Cole was writing about "The Nat King Cole Show," the first network TV program hosted by an African-American.

When the groundbreaking program premiered on Nov. 5, 1956 as a 15-minute variety show, Cole - renowned for his smooth and well-articulated vocal style - was one of the highest paid blacks in the nation and one of the most successful entertainers in the world. "The Nat King Cole Show" would become a defining moment for Cole - and for America - as racial tensions intensified during the start of the civil rights movement.

"I was the pioneer, the test case, the Negro first," he wrote. "I didn't plan it that way, but it was obvious to anyone with eyes to see that I was the only Negro on network television with his own show.
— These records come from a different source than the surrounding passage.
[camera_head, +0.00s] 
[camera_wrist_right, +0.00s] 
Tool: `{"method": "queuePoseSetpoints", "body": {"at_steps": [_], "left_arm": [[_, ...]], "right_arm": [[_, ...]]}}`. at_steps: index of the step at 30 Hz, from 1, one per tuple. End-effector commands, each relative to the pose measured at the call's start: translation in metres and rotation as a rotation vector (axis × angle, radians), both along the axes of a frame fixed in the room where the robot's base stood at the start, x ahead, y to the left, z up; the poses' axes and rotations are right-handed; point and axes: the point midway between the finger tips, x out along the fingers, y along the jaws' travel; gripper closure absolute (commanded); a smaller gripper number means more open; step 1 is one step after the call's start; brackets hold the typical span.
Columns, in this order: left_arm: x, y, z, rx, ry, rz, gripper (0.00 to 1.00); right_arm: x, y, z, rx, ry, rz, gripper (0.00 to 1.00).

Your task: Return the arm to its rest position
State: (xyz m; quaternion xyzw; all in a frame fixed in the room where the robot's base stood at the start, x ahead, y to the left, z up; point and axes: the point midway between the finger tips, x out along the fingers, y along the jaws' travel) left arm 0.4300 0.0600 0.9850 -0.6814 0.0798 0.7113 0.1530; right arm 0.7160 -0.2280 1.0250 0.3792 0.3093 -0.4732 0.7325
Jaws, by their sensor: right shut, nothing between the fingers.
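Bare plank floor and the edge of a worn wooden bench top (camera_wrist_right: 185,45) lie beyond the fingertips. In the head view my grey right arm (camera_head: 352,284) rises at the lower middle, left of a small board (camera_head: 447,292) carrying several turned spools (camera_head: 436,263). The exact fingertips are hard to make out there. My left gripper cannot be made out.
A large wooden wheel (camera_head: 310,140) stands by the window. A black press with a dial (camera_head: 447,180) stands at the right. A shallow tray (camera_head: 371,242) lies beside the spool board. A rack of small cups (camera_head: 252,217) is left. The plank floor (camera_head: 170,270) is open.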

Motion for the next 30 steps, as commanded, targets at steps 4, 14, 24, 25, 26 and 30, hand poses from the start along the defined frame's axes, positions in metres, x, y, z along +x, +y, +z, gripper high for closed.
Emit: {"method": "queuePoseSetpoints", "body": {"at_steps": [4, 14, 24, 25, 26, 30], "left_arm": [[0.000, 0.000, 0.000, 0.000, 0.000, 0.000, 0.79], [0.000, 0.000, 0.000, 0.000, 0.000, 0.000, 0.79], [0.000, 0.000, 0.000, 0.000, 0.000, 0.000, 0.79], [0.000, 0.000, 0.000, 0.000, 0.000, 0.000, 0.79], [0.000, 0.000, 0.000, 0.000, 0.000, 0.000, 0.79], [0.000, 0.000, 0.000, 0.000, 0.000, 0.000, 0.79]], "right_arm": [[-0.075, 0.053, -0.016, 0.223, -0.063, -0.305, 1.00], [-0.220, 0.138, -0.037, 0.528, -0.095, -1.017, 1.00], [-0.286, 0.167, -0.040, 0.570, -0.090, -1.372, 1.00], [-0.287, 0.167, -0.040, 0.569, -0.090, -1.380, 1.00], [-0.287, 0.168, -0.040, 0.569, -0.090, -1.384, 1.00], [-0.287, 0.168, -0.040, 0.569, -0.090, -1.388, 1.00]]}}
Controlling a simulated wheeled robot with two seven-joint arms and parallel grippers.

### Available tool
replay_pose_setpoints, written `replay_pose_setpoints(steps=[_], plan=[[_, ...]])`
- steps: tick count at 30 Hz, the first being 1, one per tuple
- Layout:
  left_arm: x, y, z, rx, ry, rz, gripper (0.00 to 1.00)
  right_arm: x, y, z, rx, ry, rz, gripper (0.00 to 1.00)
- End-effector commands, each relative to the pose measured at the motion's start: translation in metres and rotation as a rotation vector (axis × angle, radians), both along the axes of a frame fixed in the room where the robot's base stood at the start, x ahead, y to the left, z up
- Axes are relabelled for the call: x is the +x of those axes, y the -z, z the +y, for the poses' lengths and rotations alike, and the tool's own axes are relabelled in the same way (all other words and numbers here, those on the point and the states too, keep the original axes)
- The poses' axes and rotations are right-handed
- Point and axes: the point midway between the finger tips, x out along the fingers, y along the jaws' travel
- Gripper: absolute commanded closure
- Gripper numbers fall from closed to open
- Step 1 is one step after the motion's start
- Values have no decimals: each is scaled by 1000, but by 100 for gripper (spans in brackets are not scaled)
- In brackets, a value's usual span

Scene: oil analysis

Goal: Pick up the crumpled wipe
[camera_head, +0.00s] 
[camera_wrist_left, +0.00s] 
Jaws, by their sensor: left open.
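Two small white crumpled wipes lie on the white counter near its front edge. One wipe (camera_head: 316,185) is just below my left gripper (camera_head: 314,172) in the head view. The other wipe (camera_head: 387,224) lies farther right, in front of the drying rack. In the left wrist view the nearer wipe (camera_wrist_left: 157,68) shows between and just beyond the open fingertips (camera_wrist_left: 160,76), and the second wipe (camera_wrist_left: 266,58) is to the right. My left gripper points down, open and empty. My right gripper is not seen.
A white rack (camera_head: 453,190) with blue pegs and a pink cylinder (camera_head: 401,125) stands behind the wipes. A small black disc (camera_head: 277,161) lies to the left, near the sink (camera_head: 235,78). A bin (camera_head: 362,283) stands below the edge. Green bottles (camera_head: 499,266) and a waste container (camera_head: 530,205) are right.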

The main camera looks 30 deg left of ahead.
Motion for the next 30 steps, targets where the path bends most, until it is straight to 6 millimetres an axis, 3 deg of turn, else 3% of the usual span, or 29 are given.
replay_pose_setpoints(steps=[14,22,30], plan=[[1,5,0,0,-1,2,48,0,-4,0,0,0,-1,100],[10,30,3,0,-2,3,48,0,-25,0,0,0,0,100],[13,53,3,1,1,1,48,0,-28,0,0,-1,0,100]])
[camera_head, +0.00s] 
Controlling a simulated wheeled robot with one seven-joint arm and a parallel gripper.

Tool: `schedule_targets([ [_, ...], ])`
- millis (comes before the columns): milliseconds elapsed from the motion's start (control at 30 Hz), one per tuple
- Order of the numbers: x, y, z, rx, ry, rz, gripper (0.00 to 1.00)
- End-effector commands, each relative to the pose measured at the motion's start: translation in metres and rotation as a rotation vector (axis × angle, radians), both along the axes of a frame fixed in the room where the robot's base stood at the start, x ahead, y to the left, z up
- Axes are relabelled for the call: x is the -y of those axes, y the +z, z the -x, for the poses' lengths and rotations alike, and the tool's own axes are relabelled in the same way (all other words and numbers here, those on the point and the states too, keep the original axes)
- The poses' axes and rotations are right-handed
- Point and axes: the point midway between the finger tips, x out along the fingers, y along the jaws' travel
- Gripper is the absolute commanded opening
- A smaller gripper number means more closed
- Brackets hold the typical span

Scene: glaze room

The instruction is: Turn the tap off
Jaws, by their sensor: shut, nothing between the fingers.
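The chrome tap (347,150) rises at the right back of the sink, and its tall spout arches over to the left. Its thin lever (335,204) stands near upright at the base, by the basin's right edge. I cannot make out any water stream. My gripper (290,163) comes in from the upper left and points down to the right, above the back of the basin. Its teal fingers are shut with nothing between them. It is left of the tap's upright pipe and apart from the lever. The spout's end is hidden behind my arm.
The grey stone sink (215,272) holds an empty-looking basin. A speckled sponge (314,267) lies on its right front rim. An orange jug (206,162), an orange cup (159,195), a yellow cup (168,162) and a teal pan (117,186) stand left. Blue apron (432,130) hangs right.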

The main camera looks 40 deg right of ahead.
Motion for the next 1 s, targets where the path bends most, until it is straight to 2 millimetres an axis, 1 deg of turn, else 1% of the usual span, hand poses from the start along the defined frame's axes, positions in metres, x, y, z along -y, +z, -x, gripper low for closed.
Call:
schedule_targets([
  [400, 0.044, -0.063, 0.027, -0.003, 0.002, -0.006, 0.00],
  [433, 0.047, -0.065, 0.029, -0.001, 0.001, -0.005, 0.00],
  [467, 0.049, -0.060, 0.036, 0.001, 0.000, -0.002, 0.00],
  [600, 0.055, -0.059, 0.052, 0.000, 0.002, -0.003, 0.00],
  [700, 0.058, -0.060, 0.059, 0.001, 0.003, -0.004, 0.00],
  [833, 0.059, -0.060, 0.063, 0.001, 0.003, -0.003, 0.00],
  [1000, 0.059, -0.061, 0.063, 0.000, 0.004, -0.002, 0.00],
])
On my show rode the hopes and fears and dreams of millions of people."

Cole originally signed a contract with CBS in 1956, but the promise of his own program never materialized on that network, according to published reports. Later in the year, NBC reached an agreement with Cole's manager and agency, who packaged "The Nat King Cole Show."

The first broadcast aired without commercial sponsorship; NBC agreed to pay for the program with the hope that advertisers would soon sign on. The network even expanded it to 30 minutes and increased its budget.

"The Nat King Cole Show" featured excellent musical performances, with orchestra leaders Nelson Riddle and Gordan Jenkins and guests that included Ella Fitzgerald, Peggy Lee, Mel Torme, Pearl Bailey, Mahailia Jackson, Sammy Davis, Jr., Tony Bennett and Harry Belafonte. But potential advertisers were reluctant to embrace the show for fear that it would be boycotted by radical, racist white Southerners.

"The Nat King Cole Show" was cancelled by NBC after Cole refused to accept a less desirable time slot - and after he had grown disgusted by the racism in the advertising business.

"Madison Avenue," Cole said, "is afraid of the dark."

The program's last episode aired on Dec. 17, 1957. Cole spoke out in Ebony two months later. The name of the article: "Why I Quit My TV Show."

"For 13 months, I was the Jackie Robinson of television," Cole wrote. "After a trail-blazing year that shattered all the old bug-a-boos about Negroes on TV, I found myself standing there with the bat on my shoulder. The men who dictate what Americans see and hear didn't want to play ball."